I read emily's post yesterday and it made me think about my own list. What books have impacted me the most in my life and writing? It's a risk putting it out there. A friend of mine just had his list of life affirming songs maligned by a reader, so I recognize the danger in this. 

For good or ill, my 10 would look like this (today): 

In This House of Brede by Rumer Godden
:: first published in 1975, Godden tells the story of a business woman who gives it all up for the cloistered life. It gave me a picture of religious life from the outside looking in, and made me appreciate a concept that had been scorned in my childhood.

The Poison Wood Bible by Barbara Kingsolver
:: although not a missionary's child, I found my family in this book. My father is a minister and interestingly my older sister and I both read this book at different times, and both told our father he had to read it. 

Anna's Book by Ruth Rendell
:: I love a good mystery and this one is so wonderfully convoluted and filled with familial angst and passion that I've read it numerous times.

John Chancellor Makes Me Cry by Anne Rivers Siddon
:: Siddon is a Southern novelist, but this collection of essays made me realize how much I like the genre.
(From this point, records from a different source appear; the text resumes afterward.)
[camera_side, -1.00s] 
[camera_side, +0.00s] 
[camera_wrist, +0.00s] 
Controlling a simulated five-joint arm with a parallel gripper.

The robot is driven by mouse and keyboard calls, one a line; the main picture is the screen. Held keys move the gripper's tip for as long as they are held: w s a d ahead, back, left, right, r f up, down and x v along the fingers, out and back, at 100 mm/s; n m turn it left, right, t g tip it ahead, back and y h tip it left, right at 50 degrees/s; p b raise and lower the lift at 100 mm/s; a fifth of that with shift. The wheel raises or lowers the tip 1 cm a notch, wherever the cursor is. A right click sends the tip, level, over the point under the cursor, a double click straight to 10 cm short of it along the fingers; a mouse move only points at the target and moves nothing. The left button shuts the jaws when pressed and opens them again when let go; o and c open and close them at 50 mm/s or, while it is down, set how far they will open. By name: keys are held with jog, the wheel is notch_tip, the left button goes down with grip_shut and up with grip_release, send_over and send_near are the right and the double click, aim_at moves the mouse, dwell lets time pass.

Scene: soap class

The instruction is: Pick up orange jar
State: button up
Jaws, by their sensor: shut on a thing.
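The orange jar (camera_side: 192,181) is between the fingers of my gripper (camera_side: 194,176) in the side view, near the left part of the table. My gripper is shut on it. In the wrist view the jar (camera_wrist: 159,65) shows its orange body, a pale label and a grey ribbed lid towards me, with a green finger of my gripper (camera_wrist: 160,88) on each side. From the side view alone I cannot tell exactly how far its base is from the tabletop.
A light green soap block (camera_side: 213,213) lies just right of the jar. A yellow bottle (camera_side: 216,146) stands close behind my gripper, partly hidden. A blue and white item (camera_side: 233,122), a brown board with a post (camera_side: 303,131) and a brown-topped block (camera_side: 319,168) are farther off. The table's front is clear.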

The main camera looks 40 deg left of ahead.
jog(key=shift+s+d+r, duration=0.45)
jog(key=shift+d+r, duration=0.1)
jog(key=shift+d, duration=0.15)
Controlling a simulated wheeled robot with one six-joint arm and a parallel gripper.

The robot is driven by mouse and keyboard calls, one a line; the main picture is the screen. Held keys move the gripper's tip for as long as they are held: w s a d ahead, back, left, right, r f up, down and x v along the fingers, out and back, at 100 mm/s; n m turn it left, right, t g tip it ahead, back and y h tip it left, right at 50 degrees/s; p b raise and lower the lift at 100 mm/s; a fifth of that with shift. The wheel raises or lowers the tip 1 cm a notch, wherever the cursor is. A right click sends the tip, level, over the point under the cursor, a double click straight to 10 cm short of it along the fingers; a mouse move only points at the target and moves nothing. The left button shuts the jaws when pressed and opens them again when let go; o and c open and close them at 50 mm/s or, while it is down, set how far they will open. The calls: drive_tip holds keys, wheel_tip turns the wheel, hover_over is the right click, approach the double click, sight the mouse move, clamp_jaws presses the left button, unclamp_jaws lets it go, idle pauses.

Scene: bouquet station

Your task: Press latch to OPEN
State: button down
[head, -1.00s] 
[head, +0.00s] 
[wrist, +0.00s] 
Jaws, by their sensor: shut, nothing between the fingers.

Her collection of memoirs from her life made me realize how the ordinary is extraordinary.

The Velveteen Rabbit by Margery Williams
:: I don't recall reading this as a child. I read it for a college class on children's literature and was found in the line "When [someone] loves you for a long, long time, not just to play with, but REALLY loves you, then you become Real."

Keeping House by Margaret Peterson
:: spirituality and housekeeping -- a blending I had been looking for my entire life.

Leaving Church by Barbara Brown Taylor
:: the struggle we all have in blending corporate religion and our own personal relationship with God. It was a revelation to find I was not only not alone, but rather part of a large contingency of Christians.

Life of Pi by Yann Martel
:: fiction that I had to read with a pen in hand. So much underlined and starred! I was so intrigued and caught up in the story, that I never saw the truth until it was forced upon me.

Trauma and Recovery by Judith Herman
:: the first (and maybe only) book to help me make sense of my PTSD/abuse issues. Perhaps it is the incredibly readable yet totally intellectual writing that pulled me in and gave me comfort.

The Feast by Joshua Graves
:: "To imagine what it would be like for things on earth to be as they are in heaven". Maybe it's radical Christianity, maybe it's just Christianity, but it was such a relief to see it in writing and allow myself to be challenged.

For good or ill, there they are -- with the realization that the list could be altered tomorrow. These are the books that have stirred my longing to write.

How about you?

1 comment:

  1. One of the pivotal influences for me is Madeleine L'Engle who writes about being a writer. The insights she shared about her life encouraged the acceptance of my dreams, desires and hopes. Away I went... (I have not published a book, but I certainly write just because I cannot NOT write!)